Perhaps it was different way back when, but in Orthodoxy Version 2010, you need two of everything in the kitchen, including two sinks, two dishwashers, two ovens and two refrigerators; a deep freezer is even better. It’s rare, but people even have two kitchens, an extra one for Pesach, which also needs to contain two of everything — causing some young married couples to request four of everything in their registries. Actually, if you’re going to do it right, you might as well get the fifth and sixth of everything because pareve really comes in handy. I can’t help but wonder how the Israelites would have lugged all their stuff through the desert had they needed six of everything.

Then there are the clothes. Sometimes it seems like the cost of typical Orthodox woman’s Shabbat wardrobe — finished with accessories and sheitels — could feed a needy family for a year.

There’s more.

Real estate, for example In order to be part of the religious community, you have to live in walking distance of the shul. In cities around the world where religious Jews live, I’ve noticed that housing prices consistently go up in price in direct proportion to proximity to the synagogue. Plus, you need rooms not only for lots of children, but also for lots of guests. No respectable young couple, it seems, can consider living in an apartment that does not have a guest room and respectable accoutrements. It’s, like, not Jewish. With so much to keep up with, how can people be reasonably expected to have any money left over for day school tuition?
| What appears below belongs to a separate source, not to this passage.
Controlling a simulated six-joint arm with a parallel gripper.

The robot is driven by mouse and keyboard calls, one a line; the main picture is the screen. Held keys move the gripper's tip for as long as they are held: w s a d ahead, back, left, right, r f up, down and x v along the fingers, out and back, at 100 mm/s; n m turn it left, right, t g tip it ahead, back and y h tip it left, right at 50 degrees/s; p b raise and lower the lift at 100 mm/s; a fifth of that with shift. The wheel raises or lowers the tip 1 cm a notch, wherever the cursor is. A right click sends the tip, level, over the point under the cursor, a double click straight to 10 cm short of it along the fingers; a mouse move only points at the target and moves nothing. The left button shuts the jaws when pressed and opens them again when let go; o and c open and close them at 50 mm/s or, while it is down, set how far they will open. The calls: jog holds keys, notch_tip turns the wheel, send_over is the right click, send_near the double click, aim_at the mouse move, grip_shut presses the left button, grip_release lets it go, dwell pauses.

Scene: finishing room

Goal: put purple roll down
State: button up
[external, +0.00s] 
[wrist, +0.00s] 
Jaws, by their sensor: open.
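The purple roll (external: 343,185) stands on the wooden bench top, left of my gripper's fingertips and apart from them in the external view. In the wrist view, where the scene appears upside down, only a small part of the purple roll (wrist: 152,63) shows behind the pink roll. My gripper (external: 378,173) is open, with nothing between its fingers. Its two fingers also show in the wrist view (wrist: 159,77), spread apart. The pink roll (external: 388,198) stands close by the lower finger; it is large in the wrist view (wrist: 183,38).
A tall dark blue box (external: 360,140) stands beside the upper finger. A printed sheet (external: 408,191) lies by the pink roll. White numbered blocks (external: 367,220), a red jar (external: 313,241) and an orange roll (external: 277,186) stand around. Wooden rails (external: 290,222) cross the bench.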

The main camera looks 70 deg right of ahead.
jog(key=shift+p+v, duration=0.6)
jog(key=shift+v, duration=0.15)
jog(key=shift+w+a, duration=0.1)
Still, there is no time of year that so emphatically highlights the role of wealth in creating Orthodox social convention as Pesach.

It’s not just the constantly expanding Pesach product line that ranges from the merely exorbitant (Kosher for Passover Seltzer at double the price — $0.89 instead of $0.49 — for example) to the completely outrageous (see Debra Nussbaum Cohen’s post. Pesach definitively divides the Jewish community along the lines of social class.

It goes like this: The more disposable income one has, the easier one’s life is. It runs from the simple hiring of help (as one frantic mother said to me, “I have to hurry home to watch my cleaner do the oven!”) to the avoidance of chores altogether with an escape on, say, a Pesach cruise. Money simply makes the difference between those who toil more and those who toil less. If social class is about the unequal ways in which our labor is measured and evaluated, then Pesach is the time when those whose labor is worth more can completely free themselves up from the work by hiring people whose labor is worth far less. Put differently, the more money you have, the more liberated you can be from the pre-Pesach toil and sweat.

There is a terribly disturbing irony here. The story of the Exodus is about a rebellion against these types of social divisions. The Israelites went from being the exploited underclass to creating a utopian desert existence in which all were equals. In the desert, everyone had the same tent shelter and the same food, nobody had a bigger house or better job, and all tribes were equidistant from the divine center of the camp. The desert was the great equalizer, and the Torah was given that way, to belong to each and every member of the nation. The Jewish people have certainly changed since then. Toto, we’re not in Sinai anymore.

My wish for the Jewish people this Pesach is that we all remember our time in the desert as a moment of equality before God. Eating matzo should remind us of the basic simplicity of our existence, and return us to our spiritual roots, where we feel the pure divine spirit of goodness and generosity within our souls, and where the process of connecting to God doesn’t require so much stuff.